CHALLENGE: Print the full listing exactly.

[Manipulation episode records]
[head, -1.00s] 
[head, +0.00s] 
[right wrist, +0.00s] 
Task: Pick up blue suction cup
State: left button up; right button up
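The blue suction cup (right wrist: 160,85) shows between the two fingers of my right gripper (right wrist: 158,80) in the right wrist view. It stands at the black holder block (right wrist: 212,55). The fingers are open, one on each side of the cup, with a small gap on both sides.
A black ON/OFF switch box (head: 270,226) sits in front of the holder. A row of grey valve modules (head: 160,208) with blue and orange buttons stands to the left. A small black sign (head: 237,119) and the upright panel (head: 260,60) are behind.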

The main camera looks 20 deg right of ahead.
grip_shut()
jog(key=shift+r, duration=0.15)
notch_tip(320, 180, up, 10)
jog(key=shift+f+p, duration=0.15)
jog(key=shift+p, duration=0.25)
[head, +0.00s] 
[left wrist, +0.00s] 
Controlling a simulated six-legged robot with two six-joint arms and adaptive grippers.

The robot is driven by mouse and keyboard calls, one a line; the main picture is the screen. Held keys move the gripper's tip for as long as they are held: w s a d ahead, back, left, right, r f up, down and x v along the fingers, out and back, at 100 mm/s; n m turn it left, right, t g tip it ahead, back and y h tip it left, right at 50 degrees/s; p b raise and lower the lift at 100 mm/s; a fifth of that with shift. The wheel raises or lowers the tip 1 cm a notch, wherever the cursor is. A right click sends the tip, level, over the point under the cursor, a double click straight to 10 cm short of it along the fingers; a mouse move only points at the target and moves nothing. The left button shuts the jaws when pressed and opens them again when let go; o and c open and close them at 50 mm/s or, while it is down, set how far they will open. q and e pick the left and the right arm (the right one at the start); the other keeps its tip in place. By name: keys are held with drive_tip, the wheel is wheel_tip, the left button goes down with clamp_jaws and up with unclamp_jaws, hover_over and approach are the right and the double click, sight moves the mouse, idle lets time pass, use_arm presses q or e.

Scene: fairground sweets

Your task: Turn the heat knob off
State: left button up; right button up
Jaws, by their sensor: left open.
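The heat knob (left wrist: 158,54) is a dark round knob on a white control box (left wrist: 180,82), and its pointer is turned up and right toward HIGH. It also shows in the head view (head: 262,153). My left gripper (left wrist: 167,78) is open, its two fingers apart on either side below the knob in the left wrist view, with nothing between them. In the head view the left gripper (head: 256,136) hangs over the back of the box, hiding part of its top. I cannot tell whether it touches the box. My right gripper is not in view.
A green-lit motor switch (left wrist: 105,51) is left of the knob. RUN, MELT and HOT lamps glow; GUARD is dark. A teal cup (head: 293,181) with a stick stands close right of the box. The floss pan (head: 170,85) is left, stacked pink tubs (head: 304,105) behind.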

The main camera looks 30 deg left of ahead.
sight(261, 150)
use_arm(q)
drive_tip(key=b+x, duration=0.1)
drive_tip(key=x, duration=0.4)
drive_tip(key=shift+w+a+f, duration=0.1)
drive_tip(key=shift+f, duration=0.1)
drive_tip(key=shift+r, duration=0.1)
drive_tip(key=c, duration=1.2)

SOLUTION TO THE PROBLEM:
[head, -1.00s] 
[head, +0.00s] 
[right wrist, +0.00s] 
Task: Pick up blue suction cup
State: left button up; right button up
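The blue suction cup (right wrist: 160,85) shows between the two fingers of my right gripper (right wrist: 158,80) in the right wrist view. It stands at the black holder block (right wrist: 212,55). The fingers are open, one on each side of the cup, with a small gap on both sides.
A black ON/OFF switch box (head: 270,226) sits in front of the holder. A row of grey valve modules (head: 160,208) with blue and orange buttons stands to the left. A small black sign (head: 237,119) and the upright panel (head: 260,60) are behind.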

The main camera looks 20 deg right of ahead.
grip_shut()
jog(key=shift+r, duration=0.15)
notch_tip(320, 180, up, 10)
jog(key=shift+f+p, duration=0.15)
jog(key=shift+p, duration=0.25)
[head, +0.00s] 
[left wrist, +0.00s] 
Controlling a simulated six-legged robot with two six-joint arms and adaptive grippers.

The robot is driven by mouse and keyboard calls, one a line; the main picture is the screen. Held keys move the gripper's tip for as long as they are held: w s a d ahead, back, left, right, r f up, down and x v along the fingers, out and back, at 100 mm/s; n m turn it left, right, t g tip it ahead, back and y h tip it left, right at 50 degrees/s; p b raise and lower the lift at 100 mm/s; a fifth of that with shift. The wheel raises or lowers the tip 1 cm a notch, wherever the cursor is. A right click sends the tip, level, over the point under the cursor, a double click straight to 10 cm short of it along the fingers; a mouse move only points at the target and moves nothing. The left button shuts the jaws when pressed and opens them again when let go; o and c open and close them at 50 mm/s or, while it is down, set how far they will open. q and e pick the left and the right arm (the right one at the start); the other keeps its tip in place. By name: keys are held with drive_tip, the wheel is wheel_tip, the left button goes down with clamp_jaws and up with unclamp_jaws, hover_over and approach are the right and the double click, sight moves the mouse, idle lets time pass, use_arm presses q or e.

Scene: fairground sweets

Your task: Turn the heat knob off
State: left button up; right button up
Jaws, by their sensor: left open.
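The heat knob (left wrist: 158,54) is a dark round knob on a white control box (left wrist: 180,82), and its pointer is turned up and right toward HIGH. It also shows in the head view (head: 262,153). My left gripper (left wrist: 167,78) is open, its two fingers apart on either side below the knob in the left wrist view, with nothing between them. In the head view the left gripper (head: 256,136) hangs over the back of the box, hiding part of its top. I cannot tell whether it touches the box. My right gripper is not in view.
A green-lit motor switch (left wrist: 105,51) is left of the knob. RUN, MELT and HOT lamps glow; GUARD is dark. A teal cup (head: 293,181) with a stick stands close right of the box. The floss pan (head: 170,85) is left, stacked pink tubs (head: 304,105) behind.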

The main camera looks 30 deg left of ahead.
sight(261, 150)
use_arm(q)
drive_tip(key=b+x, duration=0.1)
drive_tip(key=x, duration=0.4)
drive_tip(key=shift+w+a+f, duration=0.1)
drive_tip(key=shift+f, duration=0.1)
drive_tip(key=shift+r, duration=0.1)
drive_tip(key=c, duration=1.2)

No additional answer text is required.